Лехнович вспоминал, что в изъятом портфеле было 5 тысяч рублей – все экспедиционные деньги. Но он мог запамятовать за давностью лет. Под перечнем изъятого снова значится: «В протокол всё занесено правильно. Вавилов».
В той же архивной папке есть «Опись вещей Вавилова Николая Ивановича в дополнение к протоколу обыска от 7 августа 1940 года». В этом дополнительном списке еще 51 пункт, от «Ручка автомат[ическая]. – 3 шт.» до «Шоколад в плитках по 50 грамм – 5 шт.».
Что верно, то верно: у Николая Ивановича плитки шоколада всегда были с собой.

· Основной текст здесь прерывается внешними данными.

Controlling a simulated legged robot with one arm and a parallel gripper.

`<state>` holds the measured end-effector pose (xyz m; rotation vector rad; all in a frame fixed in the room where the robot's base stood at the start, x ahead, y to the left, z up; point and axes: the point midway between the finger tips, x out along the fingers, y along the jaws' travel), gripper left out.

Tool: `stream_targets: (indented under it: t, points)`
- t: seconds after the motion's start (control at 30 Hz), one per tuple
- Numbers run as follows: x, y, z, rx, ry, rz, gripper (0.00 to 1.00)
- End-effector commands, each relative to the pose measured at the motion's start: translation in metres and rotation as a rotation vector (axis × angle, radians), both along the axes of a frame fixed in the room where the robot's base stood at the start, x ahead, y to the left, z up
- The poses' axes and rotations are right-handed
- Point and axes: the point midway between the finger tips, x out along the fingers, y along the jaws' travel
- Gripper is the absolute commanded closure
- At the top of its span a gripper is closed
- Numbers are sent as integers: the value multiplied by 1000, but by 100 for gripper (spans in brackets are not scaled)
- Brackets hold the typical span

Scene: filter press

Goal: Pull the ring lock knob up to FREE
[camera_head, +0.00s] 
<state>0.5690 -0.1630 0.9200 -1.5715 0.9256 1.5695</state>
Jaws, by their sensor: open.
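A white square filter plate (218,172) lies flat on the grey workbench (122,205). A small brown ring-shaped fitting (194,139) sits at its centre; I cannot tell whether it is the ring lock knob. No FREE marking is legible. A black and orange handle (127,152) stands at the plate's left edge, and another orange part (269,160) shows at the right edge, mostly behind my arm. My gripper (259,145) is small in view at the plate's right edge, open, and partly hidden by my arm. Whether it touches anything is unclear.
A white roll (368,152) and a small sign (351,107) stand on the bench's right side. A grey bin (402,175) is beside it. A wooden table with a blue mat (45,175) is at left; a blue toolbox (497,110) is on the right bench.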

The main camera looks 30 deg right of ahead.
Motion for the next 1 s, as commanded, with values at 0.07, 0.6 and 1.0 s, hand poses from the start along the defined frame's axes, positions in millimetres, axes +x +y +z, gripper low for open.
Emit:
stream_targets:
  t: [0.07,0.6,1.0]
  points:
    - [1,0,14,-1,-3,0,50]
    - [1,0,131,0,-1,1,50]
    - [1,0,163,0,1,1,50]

Лучший способ на ходу подкрепиться. Подпись Вавилова снова подтверждает: в описи всё правильно.
Эта подпись означает, что 7 августа Вавилов был в Черновицах. Его ночной вылет в Москву – фикция. Вывезут арестанта только 9 августа. Тот же Свириденко – надежный, видать, был сержант! – отконвоирует его в Киев. По пути позволит то ли пообедать в какой-то столовке, то ли купить провизию – в деле есть свидетельство этой щедрости: «Мною акад. Н.И.Вавиловым по пути следования из Черновиц до Киева для питания получено денег из моих сумм от работника НКВД т. Свириденко в сумме 10 рублей 30 коп. (десять руб. тридцать коп.)».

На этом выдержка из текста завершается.